WHAT THIS TASK INVOLVES: Look over the lines below. Report each one that includes the string "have".

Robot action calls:
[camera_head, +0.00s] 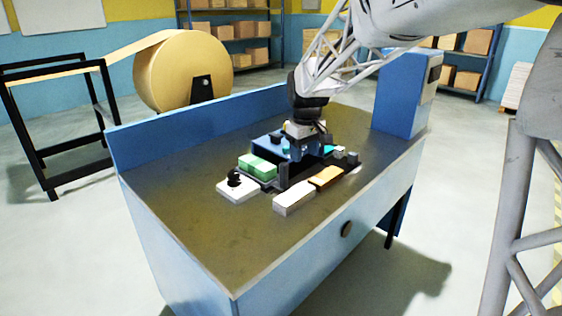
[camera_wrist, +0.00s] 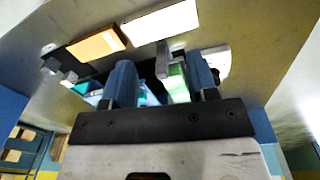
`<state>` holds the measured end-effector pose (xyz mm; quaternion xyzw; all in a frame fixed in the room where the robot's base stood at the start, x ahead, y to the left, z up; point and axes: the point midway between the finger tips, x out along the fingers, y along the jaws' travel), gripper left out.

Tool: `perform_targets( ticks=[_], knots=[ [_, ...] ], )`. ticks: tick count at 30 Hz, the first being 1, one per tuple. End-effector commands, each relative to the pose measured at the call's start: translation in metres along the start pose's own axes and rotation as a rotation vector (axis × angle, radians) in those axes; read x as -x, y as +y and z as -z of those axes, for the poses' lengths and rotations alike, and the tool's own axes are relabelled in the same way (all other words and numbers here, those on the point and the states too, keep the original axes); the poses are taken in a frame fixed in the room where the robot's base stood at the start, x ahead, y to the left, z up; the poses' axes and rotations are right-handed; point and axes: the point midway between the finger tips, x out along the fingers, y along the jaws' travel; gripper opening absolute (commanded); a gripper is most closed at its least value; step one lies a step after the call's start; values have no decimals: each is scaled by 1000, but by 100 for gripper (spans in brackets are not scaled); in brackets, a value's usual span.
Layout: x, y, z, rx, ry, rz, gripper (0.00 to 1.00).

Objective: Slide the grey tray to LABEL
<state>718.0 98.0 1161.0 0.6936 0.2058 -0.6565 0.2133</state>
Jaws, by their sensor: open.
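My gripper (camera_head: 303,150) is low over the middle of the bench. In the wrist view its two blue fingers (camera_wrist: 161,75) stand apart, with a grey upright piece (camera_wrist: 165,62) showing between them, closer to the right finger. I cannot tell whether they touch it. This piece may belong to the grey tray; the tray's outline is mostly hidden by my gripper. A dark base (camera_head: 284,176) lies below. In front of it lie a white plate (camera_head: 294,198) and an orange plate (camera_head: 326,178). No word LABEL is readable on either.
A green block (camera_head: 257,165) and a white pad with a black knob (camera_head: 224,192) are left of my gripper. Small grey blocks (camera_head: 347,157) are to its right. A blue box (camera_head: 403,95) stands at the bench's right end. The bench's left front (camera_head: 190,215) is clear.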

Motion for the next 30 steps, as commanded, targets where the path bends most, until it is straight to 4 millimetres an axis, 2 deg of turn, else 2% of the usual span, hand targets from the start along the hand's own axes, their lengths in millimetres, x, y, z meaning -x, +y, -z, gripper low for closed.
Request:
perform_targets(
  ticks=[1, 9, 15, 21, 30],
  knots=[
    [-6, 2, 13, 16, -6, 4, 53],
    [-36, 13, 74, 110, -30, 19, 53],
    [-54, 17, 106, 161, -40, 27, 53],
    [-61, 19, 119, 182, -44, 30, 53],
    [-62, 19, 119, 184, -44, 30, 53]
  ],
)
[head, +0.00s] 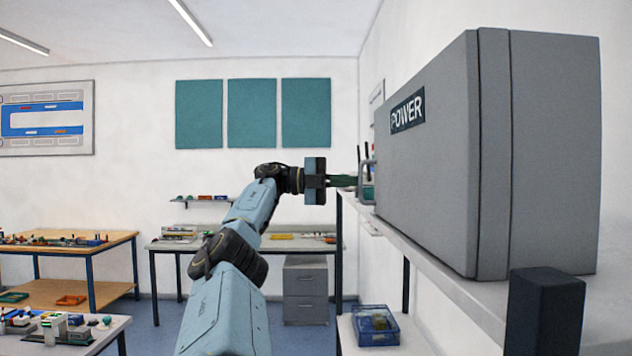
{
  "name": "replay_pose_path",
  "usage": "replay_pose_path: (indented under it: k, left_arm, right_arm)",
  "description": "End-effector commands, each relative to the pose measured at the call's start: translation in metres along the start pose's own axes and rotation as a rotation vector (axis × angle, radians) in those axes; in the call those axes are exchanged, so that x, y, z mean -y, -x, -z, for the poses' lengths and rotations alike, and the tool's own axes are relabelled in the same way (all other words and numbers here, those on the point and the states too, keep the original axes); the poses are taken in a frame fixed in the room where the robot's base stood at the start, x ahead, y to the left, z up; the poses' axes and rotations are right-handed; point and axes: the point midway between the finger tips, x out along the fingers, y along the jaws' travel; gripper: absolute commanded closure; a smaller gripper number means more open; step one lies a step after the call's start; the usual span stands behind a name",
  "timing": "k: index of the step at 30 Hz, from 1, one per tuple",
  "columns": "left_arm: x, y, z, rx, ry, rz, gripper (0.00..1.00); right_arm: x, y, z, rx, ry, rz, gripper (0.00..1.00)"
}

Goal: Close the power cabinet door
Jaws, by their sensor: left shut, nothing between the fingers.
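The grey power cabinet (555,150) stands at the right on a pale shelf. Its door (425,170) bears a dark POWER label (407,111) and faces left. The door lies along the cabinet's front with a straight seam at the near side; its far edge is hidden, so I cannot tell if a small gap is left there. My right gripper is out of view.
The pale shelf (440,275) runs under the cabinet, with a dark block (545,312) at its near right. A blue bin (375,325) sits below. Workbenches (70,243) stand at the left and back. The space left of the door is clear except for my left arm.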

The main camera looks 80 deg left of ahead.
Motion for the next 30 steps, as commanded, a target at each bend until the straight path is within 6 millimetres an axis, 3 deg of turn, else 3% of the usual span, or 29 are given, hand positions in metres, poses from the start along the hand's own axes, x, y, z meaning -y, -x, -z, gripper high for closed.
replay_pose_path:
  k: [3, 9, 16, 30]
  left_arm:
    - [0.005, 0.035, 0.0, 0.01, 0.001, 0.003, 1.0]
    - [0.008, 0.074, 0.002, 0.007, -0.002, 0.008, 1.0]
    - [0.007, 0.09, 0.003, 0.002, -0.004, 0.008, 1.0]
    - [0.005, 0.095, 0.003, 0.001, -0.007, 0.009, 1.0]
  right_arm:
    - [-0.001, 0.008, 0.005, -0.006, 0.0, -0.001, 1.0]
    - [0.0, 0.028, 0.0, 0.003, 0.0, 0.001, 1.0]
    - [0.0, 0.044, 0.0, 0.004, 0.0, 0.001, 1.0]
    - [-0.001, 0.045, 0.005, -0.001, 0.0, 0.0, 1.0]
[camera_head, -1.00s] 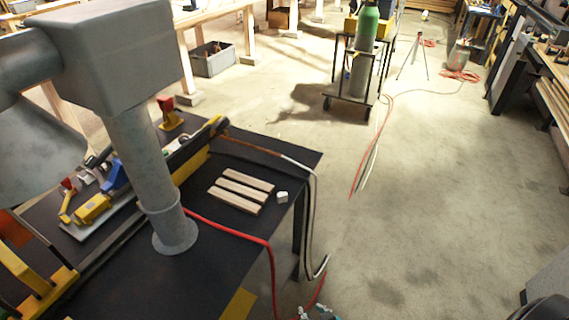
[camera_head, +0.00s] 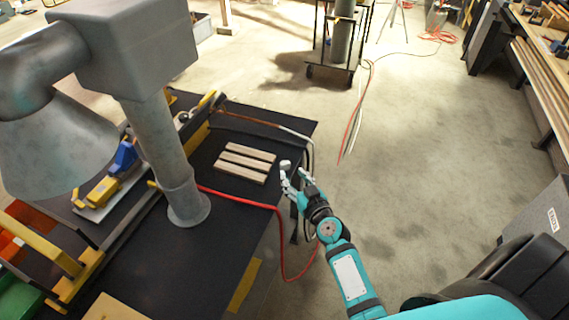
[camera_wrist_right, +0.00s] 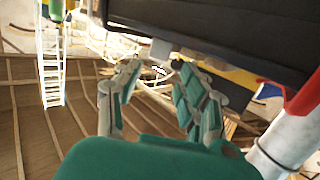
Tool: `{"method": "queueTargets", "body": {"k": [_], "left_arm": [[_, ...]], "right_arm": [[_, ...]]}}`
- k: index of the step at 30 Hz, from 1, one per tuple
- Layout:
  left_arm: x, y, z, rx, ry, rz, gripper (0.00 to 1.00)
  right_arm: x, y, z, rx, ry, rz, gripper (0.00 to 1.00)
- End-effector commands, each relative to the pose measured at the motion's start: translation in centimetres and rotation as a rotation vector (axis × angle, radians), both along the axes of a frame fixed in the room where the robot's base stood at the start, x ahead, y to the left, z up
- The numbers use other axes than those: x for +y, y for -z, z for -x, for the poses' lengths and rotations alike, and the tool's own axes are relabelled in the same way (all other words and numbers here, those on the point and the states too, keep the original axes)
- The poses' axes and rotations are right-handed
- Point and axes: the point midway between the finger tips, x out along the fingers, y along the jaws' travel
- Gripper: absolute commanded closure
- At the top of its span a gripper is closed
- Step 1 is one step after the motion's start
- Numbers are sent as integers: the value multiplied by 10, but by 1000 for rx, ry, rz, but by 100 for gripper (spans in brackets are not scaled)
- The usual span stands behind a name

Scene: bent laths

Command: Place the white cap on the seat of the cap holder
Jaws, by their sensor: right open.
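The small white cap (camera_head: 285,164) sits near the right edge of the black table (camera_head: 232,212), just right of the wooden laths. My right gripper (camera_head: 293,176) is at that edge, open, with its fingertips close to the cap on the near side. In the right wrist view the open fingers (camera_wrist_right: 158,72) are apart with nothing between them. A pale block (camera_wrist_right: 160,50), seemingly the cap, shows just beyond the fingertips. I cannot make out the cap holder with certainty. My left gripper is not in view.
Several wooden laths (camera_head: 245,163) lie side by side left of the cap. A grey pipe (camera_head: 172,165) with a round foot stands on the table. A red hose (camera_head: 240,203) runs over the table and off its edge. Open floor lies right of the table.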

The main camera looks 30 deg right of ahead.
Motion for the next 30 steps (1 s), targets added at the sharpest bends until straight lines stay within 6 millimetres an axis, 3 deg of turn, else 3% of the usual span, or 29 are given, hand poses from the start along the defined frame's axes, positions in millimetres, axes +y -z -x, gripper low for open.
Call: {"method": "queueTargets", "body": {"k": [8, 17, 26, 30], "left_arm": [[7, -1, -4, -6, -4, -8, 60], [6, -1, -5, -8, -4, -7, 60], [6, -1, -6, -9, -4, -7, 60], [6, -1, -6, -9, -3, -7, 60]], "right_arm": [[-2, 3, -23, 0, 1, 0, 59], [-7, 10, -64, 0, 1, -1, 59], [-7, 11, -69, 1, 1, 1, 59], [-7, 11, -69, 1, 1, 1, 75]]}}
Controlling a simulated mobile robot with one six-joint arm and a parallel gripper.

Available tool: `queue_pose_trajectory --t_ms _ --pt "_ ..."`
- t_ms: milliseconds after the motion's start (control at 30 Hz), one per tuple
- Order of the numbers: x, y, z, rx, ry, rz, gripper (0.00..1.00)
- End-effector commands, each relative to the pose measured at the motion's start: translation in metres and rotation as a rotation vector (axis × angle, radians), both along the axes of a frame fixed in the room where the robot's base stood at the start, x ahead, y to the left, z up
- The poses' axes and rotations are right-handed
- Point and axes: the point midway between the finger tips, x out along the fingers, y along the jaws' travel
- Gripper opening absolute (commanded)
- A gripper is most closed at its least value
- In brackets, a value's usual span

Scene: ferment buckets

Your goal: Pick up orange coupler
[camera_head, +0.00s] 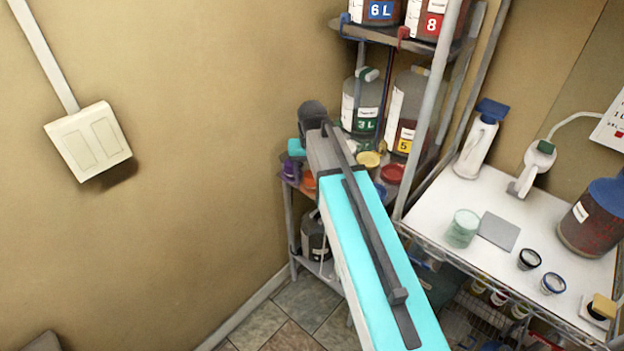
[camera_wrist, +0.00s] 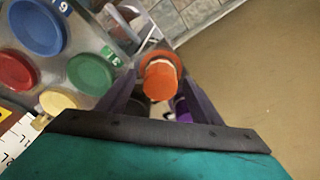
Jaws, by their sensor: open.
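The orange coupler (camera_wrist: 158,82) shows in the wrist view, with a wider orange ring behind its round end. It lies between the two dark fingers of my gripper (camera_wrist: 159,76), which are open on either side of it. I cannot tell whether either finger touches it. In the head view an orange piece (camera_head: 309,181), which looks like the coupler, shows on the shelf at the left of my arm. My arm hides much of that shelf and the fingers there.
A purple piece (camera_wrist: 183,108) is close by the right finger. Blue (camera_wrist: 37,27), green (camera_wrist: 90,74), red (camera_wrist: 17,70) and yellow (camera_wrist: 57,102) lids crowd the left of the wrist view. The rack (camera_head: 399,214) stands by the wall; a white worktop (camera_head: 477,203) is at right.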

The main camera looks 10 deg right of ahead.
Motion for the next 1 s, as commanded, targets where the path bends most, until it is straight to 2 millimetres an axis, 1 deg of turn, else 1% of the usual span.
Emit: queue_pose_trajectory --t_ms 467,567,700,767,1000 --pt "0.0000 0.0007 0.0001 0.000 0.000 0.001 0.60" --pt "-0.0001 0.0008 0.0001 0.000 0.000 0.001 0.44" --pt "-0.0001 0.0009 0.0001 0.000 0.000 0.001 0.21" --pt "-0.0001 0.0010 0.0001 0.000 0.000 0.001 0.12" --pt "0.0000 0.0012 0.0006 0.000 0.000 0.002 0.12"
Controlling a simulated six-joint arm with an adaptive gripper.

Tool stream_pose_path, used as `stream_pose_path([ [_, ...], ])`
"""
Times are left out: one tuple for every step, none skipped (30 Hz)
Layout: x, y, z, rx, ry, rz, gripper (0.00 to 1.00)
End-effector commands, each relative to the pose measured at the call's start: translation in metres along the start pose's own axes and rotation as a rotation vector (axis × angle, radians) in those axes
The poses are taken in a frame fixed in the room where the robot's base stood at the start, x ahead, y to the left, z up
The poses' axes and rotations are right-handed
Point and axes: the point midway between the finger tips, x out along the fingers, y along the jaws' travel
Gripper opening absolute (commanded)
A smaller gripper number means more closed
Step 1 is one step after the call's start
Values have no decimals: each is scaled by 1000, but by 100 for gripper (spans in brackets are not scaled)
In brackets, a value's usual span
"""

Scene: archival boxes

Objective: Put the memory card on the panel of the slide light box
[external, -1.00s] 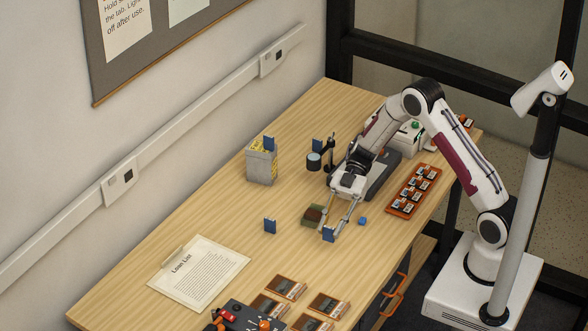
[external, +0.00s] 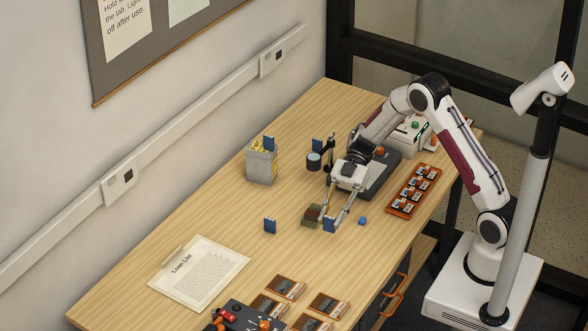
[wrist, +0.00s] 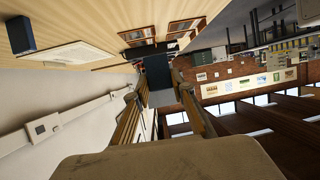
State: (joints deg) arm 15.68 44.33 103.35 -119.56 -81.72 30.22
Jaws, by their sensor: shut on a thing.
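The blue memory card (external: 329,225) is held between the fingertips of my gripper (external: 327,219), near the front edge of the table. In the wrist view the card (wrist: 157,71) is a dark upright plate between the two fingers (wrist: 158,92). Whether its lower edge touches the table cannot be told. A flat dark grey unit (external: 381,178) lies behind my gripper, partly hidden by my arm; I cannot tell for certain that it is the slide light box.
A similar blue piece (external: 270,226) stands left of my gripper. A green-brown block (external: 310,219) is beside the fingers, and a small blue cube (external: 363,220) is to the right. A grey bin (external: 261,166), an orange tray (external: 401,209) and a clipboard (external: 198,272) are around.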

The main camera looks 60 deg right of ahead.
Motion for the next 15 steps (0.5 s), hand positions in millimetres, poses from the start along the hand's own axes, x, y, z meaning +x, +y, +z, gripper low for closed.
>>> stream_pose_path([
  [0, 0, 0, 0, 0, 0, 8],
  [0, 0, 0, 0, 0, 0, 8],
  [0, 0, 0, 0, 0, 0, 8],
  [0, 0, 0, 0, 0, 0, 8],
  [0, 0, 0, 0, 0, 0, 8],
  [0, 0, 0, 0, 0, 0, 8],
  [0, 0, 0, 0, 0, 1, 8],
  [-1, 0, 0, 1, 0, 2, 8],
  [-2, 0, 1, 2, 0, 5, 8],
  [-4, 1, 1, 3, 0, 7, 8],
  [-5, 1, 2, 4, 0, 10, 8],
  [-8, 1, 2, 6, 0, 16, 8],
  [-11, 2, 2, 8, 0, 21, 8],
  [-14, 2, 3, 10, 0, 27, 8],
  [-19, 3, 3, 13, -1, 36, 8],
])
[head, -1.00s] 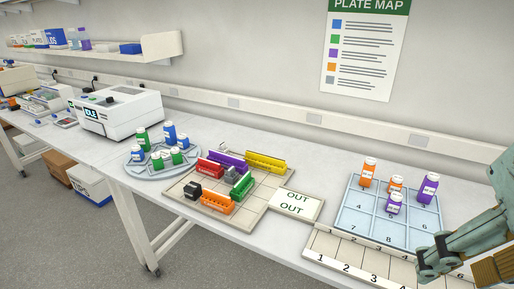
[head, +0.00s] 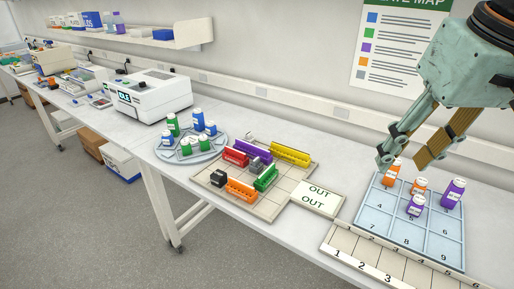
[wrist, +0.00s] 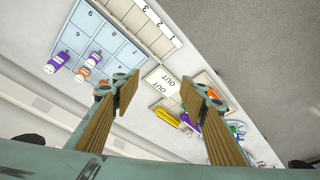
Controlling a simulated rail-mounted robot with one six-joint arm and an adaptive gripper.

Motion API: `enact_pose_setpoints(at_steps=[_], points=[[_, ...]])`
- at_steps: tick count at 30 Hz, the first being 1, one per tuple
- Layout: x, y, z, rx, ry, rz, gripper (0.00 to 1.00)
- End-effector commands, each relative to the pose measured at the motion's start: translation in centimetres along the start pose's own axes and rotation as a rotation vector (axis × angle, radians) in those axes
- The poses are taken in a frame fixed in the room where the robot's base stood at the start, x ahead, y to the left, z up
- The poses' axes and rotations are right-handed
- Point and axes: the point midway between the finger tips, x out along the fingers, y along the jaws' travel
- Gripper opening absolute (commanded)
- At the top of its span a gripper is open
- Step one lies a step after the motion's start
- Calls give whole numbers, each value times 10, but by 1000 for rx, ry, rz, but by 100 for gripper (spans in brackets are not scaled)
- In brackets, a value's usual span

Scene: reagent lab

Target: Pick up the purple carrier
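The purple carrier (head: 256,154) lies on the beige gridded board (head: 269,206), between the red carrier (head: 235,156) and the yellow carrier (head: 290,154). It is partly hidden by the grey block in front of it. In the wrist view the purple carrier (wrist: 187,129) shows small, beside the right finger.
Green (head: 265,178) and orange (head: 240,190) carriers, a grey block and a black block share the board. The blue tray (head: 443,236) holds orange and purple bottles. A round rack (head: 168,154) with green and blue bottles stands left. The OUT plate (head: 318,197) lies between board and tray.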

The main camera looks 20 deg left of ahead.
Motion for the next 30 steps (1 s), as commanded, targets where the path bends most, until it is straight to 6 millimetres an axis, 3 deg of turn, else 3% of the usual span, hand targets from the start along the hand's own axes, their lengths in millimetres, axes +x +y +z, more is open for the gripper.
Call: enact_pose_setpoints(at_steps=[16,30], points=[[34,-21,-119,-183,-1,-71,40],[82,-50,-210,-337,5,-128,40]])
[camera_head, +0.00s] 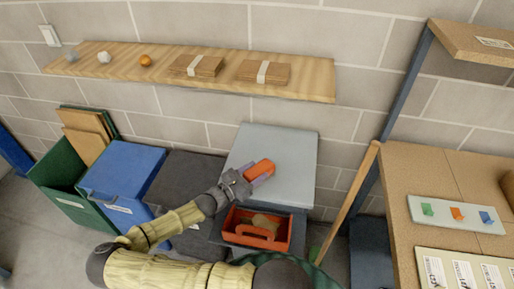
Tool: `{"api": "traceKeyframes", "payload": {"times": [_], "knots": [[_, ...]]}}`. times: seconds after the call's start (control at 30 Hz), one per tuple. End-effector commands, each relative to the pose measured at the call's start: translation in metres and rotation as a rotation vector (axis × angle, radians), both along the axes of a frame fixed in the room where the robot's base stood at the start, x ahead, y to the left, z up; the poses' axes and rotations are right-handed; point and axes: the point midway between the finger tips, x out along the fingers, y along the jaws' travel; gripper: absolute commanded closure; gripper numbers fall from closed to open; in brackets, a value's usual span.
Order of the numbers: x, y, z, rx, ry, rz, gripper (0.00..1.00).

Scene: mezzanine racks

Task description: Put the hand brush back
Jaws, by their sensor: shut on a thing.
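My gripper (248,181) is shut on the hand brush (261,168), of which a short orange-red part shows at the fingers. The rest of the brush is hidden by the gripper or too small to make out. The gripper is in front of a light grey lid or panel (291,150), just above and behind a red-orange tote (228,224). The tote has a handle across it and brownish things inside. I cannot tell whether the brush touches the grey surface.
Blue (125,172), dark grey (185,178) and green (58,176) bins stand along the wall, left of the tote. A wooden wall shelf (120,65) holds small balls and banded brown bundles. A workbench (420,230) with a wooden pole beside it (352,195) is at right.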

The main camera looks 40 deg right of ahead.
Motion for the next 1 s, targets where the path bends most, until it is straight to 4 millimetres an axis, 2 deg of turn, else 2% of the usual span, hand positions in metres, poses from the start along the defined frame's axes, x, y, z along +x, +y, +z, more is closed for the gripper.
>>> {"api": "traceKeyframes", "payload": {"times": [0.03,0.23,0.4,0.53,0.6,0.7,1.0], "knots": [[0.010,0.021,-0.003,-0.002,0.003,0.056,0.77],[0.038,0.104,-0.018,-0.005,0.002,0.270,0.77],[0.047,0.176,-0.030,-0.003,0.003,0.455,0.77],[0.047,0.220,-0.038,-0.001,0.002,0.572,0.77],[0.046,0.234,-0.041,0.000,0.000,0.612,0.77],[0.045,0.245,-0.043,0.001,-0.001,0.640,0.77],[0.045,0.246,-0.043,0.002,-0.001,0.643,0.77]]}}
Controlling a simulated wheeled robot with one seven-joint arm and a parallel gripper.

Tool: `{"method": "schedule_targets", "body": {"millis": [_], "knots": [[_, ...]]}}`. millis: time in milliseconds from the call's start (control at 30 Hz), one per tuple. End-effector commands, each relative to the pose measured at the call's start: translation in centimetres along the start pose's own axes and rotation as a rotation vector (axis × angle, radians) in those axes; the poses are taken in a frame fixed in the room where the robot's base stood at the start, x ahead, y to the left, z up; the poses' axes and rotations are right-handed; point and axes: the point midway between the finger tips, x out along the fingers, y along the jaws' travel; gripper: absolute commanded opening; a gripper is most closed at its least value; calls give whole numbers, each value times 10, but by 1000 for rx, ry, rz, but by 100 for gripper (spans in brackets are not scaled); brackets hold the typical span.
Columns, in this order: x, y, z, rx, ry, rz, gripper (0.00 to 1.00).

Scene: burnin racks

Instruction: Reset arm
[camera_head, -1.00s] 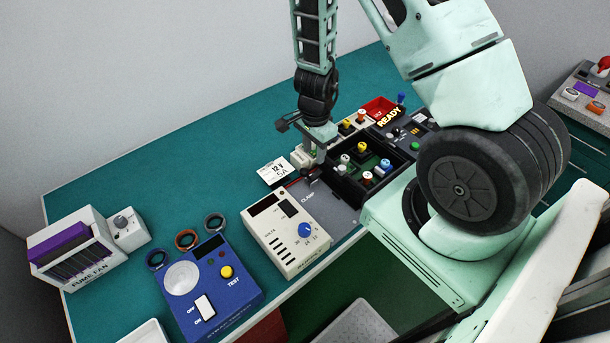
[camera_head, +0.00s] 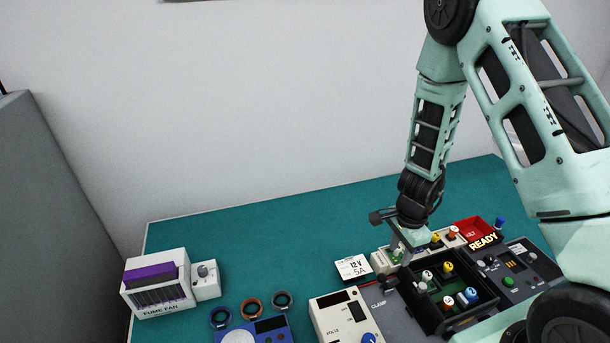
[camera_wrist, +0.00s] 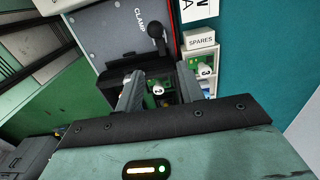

CORRECT OUTPUT:
Tool: `perform_targets( ticks=[_], knots=[ [_, ...] ], )`. ticks: tick count at 30 Hz, the first being 1, one per tuple. End-effector commands, each relative to the pose measured at the call's start: translation in metres along the start pose's own axes and rotation as a rotation vector (axis × angle, radians) in those axes; read x as -x, y as +y and z as -z of those axes, for the poses' lengths and rotations alike, and the tool's own axes are relabelled in the same way (all other words and numbers here, those on the point and the states too, keep the original axes); the poses are taken in a frame fixed in the room where the robot's base stood at the start, x ahead, y to the left, z up; the poses' axes and rotations are right-handed; point and axes: the point midway between the finger tips, x out along the fingers, y along the jaws' travel; gripper opening absolute (commanded); a gripper is most closed at its least value; step one lies a step after the call's start; values have no decimals: each is scaled by 1000, but by 100 for gripper (spans in brackets are not scaled); in brackets, a value's usual span.
Values have no decimals: each is scaled by 1000, but by 100 for gripper (spans in brackets are not scaled)

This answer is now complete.